---------- The data

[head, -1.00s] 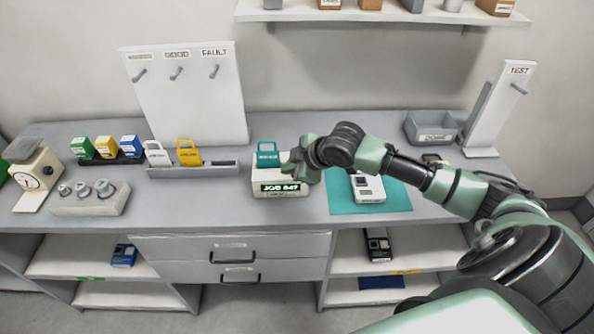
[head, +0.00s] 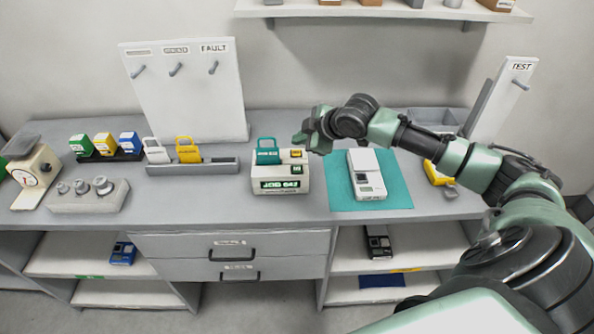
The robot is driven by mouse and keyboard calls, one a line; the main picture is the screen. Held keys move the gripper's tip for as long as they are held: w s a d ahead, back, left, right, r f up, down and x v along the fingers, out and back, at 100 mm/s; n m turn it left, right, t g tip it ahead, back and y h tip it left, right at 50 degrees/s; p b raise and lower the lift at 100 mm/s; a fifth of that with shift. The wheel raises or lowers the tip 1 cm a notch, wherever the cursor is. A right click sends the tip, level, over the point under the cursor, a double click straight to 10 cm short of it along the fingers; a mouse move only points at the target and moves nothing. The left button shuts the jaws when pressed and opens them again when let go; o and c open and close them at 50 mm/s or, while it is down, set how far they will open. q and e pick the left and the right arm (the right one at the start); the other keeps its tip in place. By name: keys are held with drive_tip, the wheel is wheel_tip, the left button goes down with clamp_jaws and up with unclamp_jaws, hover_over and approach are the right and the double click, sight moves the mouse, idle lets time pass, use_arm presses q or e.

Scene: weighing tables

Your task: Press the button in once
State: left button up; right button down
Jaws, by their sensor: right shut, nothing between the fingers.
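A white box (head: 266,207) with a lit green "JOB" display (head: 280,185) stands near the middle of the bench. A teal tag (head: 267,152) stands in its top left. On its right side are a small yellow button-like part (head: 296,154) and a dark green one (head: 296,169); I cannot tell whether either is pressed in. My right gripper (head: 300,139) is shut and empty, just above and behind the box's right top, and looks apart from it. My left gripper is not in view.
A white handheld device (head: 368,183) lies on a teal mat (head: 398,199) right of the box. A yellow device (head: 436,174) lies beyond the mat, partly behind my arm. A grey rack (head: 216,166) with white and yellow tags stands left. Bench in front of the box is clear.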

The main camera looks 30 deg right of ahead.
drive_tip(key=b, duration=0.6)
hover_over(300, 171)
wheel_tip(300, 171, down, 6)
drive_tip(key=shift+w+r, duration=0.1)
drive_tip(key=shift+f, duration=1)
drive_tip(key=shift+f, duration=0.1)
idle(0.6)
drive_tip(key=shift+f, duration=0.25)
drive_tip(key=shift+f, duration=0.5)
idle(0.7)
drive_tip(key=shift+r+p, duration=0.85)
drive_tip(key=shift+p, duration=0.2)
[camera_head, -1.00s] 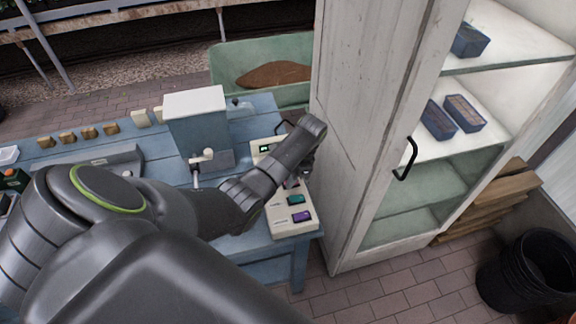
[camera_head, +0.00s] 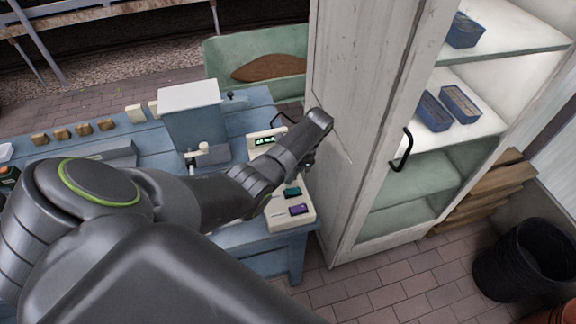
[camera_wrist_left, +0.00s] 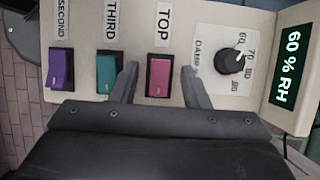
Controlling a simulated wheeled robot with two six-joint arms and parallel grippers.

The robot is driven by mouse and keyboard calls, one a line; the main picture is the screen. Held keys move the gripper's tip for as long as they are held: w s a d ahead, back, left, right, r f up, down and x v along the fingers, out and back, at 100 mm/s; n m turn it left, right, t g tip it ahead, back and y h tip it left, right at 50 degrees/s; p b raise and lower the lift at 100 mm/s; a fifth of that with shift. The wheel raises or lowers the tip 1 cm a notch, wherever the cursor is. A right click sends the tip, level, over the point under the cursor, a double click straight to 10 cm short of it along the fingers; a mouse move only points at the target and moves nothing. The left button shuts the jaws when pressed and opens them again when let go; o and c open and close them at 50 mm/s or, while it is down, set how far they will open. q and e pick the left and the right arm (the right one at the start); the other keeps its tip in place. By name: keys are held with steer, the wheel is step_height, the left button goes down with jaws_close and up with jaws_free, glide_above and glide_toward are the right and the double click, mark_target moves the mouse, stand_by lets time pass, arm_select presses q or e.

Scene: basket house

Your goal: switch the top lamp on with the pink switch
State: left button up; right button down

--------------------
---------- The data

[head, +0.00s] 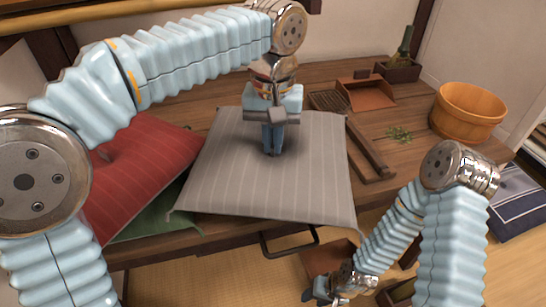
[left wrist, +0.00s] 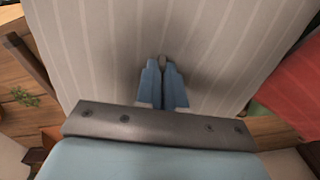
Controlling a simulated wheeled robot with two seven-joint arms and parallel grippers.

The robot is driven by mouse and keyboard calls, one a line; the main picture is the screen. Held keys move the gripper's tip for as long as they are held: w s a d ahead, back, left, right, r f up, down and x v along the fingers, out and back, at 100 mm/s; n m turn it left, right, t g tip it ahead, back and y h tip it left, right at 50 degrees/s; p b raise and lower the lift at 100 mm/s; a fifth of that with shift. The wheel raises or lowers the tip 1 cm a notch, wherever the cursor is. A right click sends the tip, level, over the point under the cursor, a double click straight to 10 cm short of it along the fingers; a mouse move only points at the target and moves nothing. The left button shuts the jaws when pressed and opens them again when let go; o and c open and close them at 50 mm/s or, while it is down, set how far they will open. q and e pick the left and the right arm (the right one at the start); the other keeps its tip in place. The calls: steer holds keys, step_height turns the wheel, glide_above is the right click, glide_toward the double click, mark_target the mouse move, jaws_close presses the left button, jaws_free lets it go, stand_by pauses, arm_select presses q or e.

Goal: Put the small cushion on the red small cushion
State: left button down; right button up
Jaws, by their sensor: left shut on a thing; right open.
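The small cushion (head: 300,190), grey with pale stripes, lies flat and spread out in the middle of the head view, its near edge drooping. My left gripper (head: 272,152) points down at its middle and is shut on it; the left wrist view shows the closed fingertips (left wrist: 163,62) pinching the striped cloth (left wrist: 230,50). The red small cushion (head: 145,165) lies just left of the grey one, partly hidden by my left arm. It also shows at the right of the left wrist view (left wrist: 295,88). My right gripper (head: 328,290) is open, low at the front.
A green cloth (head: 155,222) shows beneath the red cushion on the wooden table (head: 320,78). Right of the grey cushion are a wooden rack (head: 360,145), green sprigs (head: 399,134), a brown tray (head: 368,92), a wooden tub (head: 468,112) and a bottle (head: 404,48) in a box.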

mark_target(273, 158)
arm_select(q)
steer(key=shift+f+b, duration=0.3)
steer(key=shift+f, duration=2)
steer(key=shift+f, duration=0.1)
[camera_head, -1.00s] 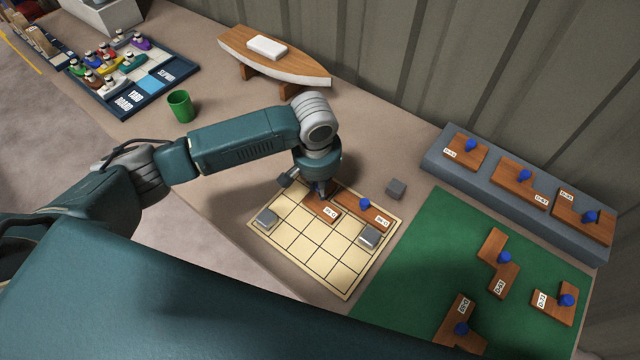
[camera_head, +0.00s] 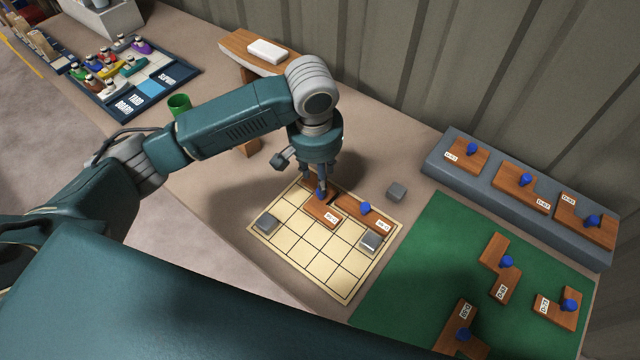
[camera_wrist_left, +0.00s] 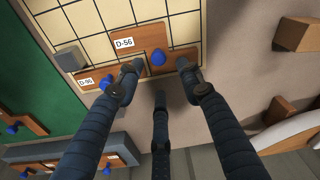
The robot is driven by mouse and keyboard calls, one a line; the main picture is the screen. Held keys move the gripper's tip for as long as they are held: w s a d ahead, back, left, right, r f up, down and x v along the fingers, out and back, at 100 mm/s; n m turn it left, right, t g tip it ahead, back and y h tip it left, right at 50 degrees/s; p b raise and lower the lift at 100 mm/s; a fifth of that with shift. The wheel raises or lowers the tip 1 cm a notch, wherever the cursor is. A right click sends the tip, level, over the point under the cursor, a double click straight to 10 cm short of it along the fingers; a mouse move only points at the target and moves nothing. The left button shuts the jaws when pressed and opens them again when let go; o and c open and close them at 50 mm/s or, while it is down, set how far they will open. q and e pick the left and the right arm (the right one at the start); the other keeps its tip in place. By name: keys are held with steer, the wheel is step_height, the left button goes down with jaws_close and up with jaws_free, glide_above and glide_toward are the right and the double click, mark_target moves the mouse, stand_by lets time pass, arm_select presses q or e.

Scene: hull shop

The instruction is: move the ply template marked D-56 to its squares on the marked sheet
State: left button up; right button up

--------------------
---------- The data

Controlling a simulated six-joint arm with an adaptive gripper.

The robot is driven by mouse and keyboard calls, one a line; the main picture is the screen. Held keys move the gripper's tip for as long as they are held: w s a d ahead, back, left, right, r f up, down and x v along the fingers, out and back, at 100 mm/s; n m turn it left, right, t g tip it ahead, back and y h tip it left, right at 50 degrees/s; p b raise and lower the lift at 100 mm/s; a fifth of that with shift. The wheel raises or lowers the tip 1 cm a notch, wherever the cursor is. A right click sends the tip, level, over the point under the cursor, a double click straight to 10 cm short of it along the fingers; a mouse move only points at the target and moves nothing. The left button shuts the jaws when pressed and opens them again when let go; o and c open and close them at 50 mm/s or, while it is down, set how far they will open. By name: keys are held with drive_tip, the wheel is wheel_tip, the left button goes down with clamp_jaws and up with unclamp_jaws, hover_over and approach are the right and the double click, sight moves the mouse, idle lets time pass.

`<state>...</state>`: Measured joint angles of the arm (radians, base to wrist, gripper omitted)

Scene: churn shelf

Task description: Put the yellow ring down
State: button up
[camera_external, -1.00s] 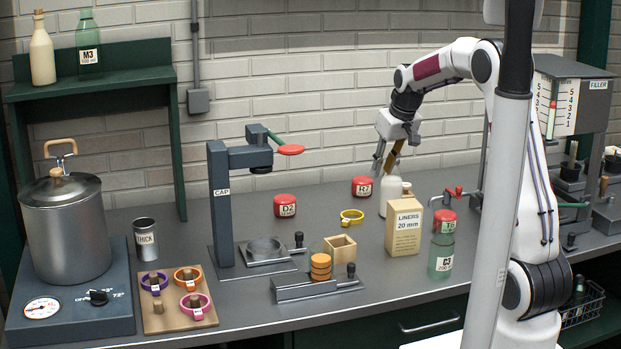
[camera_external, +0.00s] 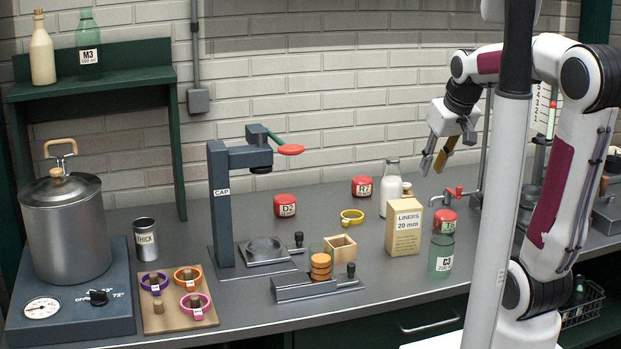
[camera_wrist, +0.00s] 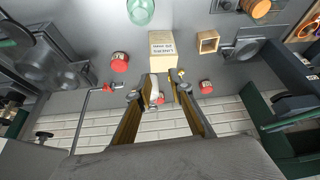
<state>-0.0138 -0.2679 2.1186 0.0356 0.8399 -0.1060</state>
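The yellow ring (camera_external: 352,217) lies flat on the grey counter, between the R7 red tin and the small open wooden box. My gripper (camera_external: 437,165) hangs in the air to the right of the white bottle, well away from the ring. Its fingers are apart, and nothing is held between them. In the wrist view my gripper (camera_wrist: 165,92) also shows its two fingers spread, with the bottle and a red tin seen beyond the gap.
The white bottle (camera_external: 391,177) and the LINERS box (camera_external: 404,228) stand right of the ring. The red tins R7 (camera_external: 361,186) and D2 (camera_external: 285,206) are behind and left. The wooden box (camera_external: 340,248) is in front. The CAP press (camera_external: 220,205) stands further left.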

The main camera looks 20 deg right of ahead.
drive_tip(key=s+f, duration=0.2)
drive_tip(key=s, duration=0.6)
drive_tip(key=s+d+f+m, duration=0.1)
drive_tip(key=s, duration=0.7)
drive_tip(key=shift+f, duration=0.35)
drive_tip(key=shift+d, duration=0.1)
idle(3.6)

--------------------

What is being asked
Where a line holds "wheeled", copy it out.

Written reply
Controlling a simulated wheeled robot with two six-joint arms and parallel grippers.
Controlling a simulated wheeled robot with two seven-joint arms and parallel grippers.

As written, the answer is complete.